The task. Exactly reproduce each line of the listing that follows.

**** Source excerpt ****

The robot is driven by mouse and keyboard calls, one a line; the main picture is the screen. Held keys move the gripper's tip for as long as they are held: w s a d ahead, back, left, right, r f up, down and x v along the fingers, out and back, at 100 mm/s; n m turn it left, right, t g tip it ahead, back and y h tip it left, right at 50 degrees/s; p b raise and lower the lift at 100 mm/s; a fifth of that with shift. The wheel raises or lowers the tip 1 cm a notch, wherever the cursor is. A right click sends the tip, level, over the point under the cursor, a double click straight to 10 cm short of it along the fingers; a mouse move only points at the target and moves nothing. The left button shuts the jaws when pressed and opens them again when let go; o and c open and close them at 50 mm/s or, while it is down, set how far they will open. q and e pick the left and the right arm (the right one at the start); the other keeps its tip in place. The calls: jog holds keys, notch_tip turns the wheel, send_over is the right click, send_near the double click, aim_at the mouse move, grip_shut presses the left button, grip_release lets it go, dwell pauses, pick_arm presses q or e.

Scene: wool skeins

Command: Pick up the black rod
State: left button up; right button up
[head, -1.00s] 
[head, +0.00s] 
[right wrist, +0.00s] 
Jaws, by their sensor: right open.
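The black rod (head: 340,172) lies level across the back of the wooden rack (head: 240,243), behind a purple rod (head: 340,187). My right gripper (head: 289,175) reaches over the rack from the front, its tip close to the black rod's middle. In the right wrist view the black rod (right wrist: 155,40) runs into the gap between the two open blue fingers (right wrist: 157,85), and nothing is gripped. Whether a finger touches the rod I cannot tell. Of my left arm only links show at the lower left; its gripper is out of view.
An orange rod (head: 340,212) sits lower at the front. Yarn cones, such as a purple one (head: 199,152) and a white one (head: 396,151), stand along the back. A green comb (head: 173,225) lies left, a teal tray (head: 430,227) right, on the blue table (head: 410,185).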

****

Exercise response.
The robot is driven by mouse and keyboard calls, one a line; the main picture is the screen. Held keys move the gripper's tip for as long as they are held: w s a d ahead, back, left, right, r f up, down and x v along the fingers, out and back, at 100 mm/s; n m turn it left, right, t g tip it ahead, back and y h tip it left, right at 50 degrees/s; p b raise and lower the lift at 100 mm/s; a fifth of that with shift. The wheel raises or lowers the tip 1 cm a notch, wherever the cursor is. A right click sends the tip, level, over the point under the cursor, a double click straight to 10 cm short of it along the fingers; a mouse move only points at the target and moves nothing. The left button shuts the jaws when pressed and opens them again when let go; o and c open and close them at 50 mm/s or, while it is down, set how far they will open. q and e pick the left and the right arm (the right one at the start); the other keeps its tip in place. The calls: jog holds keys, notch_tip turns the wheel, send_over is the right click, send_near the double click, aim_at the mouse move, grip_shut presses the left button, grip_release lets it go, dwell pauses, pick_arm presses q or e.

Scene: wool skeins

Command: Pick up the black rod
State: left button up; right button up
[head, -1.00s] 
[head, +0.00s] 
[right wrist, +0.00s] 
Jaws, by their sensor: right open.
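The black rod (head: 340,172) lies level across the back of the wooden rack (head: 240,243), behind a purple rod (head: 340,187). My right gripper (head: 289,175) reaches over the rack from the front, its tip close to the black rod's middle. In the right wrist view the black rod (right wrist: 155,40) runs into the gap between the two open blue fingers (right wrist: 157,85), and nothing is gripped. Whether a finger touches the rod I cannot tell. Of my left arm only links show at the lower left; its gripper is out of view.
An orange rod (head: 340,212) sits lower at the front. Yarn cones, such as a purple one (head: 199,152) and a white one (head: 396,151), stand along the back. A green comb (head: 173,225) lies left, a teal tray (head: 430,227) right, on the blue table (head: 410,185).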

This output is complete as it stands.